WHAT IS REQUIRED
Reproduce nothing but the lines from the one with "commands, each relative" through the one with "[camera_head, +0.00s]", exactly and with both ends. Omit pictures.

INFORMATION SUPPLIED

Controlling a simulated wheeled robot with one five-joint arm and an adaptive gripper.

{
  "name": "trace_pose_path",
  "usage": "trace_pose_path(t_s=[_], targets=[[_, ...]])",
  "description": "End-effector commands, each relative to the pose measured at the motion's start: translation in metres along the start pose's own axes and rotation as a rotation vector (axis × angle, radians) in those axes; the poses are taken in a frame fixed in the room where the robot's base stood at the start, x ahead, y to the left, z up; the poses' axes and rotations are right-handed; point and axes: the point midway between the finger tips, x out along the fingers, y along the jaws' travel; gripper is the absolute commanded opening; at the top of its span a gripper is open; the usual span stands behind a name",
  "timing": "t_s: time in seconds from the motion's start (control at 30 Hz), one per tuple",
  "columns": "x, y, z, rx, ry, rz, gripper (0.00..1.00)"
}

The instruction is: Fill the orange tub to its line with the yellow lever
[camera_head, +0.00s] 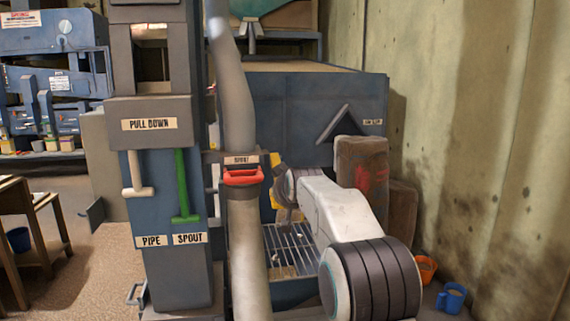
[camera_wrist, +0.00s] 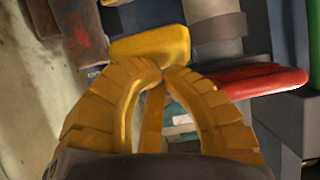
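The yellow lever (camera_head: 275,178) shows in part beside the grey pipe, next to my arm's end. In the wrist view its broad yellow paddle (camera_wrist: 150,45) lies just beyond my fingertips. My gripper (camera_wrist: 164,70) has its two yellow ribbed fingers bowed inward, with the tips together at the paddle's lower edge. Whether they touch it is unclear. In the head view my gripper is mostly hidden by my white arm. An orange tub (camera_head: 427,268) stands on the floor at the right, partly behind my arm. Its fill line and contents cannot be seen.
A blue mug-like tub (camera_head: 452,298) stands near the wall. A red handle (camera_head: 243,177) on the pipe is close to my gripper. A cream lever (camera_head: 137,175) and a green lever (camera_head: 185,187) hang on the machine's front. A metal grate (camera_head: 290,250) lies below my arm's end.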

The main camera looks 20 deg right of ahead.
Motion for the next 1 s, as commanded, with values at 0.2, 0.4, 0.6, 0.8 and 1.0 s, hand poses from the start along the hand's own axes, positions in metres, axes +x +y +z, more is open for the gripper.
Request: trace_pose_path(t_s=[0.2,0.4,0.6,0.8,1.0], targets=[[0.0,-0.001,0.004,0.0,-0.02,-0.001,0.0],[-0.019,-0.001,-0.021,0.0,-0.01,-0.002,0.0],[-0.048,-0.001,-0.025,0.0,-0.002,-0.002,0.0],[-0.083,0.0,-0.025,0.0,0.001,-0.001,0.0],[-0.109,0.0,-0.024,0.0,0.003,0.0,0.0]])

EXERCISE RESULT
  "description": "End-effector commands, each relative to the pose measured at the motion's start: translation in metres along the start pose's own axes and rotation as a rotation vector (axis × angle, radians) in those axes; the poses are taken in a frame fixed in the room where the robot's base stood at the start, x ahead, y to the left, z up; the poses' axes and rotations are right-handed; point and axes: the point midway between the finger tips, x out along the fingers, y along the jaws' travel; gripper is the absolute commanded opening; at the top of its span a gripper is open; the usual span stands behind a name",
  "timing": "t_s: time in seconds from the motion's start (control at 30 Hz), one per tuple",
  "columns": "x, y, z, rx, ry, rz, gripper (0.00..1.00)"
}

The instruction is: Fill the orange tub to its line with the yellow lever
[camera_head, +0.00s] 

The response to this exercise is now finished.